OK, Alison here. God, the set is just beautiful. What a stunning first-act curtain drop. I don't want to ruin it for you, but it's really fantastic. Unfortunately that's all I got; I'm having a hard time with this little thought experiment. Someone just said, "this is making me all headachey, trying to tweet and watch at the same time." I feel really old media right now, but I have to agree. I am reluctant, too, to actually tweet the show: I don't want to inundate my poor 60 followers or whatever with 100 one-liners about a show they're probably not going to see. Seems like a breach of etiquette. But liveblogging it like is this kinda pointless: I'm equally talking about a show most people aren't going to see, and I'm failing to say anything insightful or even funny. I can't imagine this is the best read. I think a better bet, if PCS repeats this experiment in the future, would be to use the same liveblogging program that we used to liveblog the presidential debates—that way everyone who's up here could be participating in a conversation, if they wanted to, instead of just trying to vomit clever oneliners into the internet.
Wonderful things are happening on the set right now, even during intermission.
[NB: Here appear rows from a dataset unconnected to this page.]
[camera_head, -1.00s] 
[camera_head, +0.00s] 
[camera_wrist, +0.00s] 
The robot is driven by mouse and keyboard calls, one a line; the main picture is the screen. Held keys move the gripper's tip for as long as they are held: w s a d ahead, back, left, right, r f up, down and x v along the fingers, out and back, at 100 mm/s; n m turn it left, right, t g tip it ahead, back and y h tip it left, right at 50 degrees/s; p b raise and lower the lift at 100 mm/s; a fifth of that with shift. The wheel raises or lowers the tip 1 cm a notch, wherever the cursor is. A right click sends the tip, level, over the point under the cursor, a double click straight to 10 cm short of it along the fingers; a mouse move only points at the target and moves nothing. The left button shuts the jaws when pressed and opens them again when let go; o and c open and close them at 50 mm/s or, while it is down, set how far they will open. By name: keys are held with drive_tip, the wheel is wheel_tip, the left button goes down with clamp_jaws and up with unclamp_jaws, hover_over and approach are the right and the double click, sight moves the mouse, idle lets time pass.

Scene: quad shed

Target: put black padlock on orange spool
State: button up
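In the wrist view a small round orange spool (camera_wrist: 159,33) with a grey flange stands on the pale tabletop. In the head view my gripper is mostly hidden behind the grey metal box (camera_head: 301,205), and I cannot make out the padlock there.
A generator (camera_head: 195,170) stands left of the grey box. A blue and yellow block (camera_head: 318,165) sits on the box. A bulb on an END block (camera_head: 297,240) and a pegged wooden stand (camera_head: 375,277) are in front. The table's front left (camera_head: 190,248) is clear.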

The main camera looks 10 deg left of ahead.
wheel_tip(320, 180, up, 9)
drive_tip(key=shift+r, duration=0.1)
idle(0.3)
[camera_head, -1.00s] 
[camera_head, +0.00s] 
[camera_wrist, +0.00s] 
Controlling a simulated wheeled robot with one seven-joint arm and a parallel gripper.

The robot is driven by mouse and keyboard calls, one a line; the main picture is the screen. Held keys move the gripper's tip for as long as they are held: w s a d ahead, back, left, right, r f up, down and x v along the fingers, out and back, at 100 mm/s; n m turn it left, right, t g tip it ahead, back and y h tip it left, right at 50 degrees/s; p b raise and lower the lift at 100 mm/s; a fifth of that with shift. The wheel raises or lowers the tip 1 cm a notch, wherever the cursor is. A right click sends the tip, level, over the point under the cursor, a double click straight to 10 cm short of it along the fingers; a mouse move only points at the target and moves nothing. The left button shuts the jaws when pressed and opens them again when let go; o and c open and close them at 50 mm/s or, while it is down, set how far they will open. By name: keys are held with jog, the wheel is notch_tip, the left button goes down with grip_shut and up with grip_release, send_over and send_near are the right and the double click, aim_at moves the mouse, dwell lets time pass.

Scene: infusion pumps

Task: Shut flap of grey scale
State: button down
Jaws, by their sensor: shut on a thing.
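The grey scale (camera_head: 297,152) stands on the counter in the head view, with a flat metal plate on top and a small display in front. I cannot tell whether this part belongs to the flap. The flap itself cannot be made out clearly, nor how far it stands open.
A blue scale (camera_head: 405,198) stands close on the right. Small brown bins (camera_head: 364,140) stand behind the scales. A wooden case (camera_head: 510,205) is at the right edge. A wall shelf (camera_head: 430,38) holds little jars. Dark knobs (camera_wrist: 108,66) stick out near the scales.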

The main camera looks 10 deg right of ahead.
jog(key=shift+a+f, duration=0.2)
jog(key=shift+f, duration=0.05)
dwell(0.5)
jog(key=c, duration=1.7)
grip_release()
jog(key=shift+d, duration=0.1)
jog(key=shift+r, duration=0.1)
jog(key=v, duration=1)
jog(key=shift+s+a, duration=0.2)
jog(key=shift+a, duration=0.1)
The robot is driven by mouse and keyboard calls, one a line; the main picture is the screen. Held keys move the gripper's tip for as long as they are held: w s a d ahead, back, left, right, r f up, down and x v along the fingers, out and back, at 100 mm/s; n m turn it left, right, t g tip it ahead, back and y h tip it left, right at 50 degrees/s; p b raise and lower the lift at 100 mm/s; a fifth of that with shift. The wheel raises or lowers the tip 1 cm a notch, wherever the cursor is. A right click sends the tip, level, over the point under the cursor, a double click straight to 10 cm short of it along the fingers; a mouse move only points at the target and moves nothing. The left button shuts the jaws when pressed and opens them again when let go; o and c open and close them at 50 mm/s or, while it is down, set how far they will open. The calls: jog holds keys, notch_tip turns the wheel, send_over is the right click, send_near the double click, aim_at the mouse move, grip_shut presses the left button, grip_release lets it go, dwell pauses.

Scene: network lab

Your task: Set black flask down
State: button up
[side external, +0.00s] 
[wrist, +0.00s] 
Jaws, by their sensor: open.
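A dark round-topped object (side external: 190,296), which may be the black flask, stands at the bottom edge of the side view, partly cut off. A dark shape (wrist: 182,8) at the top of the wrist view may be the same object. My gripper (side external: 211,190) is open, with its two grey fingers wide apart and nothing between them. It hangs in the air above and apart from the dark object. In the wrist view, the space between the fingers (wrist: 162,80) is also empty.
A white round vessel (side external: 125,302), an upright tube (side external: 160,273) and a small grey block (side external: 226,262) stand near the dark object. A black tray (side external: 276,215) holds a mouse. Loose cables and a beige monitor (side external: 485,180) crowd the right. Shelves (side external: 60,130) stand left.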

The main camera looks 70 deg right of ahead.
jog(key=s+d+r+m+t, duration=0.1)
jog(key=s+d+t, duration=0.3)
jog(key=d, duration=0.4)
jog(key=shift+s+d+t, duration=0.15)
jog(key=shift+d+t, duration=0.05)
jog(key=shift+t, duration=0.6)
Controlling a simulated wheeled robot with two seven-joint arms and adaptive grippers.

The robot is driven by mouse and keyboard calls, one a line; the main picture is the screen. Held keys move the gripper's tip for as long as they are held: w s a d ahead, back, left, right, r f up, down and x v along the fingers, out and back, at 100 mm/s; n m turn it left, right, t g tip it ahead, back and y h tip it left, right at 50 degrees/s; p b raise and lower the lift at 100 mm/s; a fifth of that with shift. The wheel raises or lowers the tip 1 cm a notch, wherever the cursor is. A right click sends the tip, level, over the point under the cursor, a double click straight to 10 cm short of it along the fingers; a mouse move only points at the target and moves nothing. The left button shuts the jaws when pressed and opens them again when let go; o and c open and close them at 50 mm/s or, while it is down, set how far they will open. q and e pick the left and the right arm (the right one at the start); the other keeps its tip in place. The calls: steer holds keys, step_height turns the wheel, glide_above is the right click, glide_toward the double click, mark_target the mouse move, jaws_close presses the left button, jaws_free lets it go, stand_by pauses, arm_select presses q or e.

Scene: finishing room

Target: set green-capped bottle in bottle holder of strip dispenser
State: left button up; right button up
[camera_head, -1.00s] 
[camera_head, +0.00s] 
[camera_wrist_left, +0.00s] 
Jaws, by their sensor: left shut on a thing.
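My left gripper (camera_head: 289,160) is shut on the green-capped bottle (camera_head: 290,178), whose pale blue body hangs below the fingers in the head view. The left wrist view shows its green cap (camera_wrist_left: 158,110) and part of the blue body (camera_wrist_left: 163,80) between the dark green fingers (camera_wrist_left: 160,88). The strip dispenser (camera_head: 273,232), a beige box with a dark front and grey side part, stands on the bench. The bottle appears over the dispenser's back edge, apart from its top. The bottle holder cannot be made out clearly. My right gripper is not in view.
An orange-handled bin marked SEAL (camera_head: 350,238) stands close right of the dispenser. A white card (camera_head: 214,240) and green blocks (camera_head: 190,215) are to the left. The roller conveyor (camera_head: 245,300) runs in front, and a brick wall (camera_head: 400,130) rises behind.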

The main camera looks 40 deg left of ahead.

This show is stunningly designed.
8:34 I heard someone say during the preshow tweetup that watching the show while twittering would be like being a critic: taking notes during a show. I would like to say NOT AT ALL. I jot down notes while watching shows for two reasons: To remind myself of details I'm afraid I might forget (names, dates, etc); and to remind myself of ideas I'm afraid I might forget (jokes, character insights, etc). My notes would make no sense to anyone but me, because they're not written with any thought that anyone but me will see them. They're a tool. This is something different.
Everyone is introducing themselves by their screennames and making friends in the aisles, which is cute. Someone rightly noted that if nothing else, this is creating incredible internet buzz for the show.
8:50 movement based segment, and i'm all, "oh, they're not talking! down time! I better blog!"
This blog post is worthless. I'm sorry. I wasn't sure how this was going to go. Twitter lends itself to little blips of randomness in a way that blog posts don't; but there's definitely a skill involved in formulating compelling Tweets, so it'll be interesting to see how the final transcript of this ends up looking—PCS is going to post it, I think. I'm gonna cut this out, though, 'cause i think it's a waste of time.